>> Start Dataset content

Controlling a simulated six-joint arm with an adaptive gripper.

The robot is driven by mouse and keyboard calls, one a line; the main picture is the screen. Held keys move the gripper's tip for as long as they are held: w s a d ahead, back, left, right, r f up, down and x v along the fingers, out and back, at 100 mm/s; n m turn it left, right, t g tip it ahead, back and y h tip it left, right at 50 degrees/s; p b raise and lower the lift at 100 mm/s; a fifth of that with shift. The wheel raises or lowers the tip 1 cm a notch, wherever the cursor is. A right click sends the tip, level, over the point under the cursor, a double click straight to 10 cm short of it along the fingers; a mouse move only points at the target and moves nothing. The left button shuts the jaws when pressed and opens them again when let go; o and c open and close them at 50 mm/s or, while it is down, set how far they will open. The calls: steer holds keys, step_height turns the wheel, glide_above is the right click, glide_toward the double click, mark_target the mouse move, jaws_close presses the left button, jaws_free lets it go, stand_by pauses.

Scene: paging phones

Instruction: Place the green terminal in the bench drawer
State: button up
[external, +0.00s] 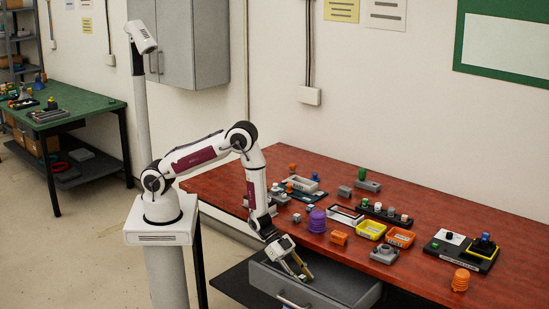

>> End Dataset content

**Brief:**
Using the material above, report each line where "button" occurs.

**The answer:**
The robot is driven by mouse and keyboard calls, one a line; the main picture is the screen. Held keys move the gripper's tip for as long as they are held: w s a d ahead, back, left, right, r f up, down and x v along the fingers, out and back, at 100 mm/s; n m turn it left, right, t g tip it ahead, back and y h tip it left, right at 50 degrees/s; p b raise and lower the lift at 100 mm/s; a fifth of that with shift. The wheel raises or lowers the tip 1 cm a notch, wherever the cursor is. A right click sends the tip, level, over the point under the cursor, a double click straight to 10 cm short of it along the fingers; a mouse move only points at the target and moves nothing. The left button shuts the jaws when pressed and opens them again when let go; o and c open and close them at 50 mm/s or, while it is down, set how far they will open. The calls: steer holds keys, step_height turns the wheel, glide_above is the right click, glide_toward the double click, mark_target the mouse move, jaws_close presses the left button, jaws_free lets it go, stand_by pauses.
State: button up

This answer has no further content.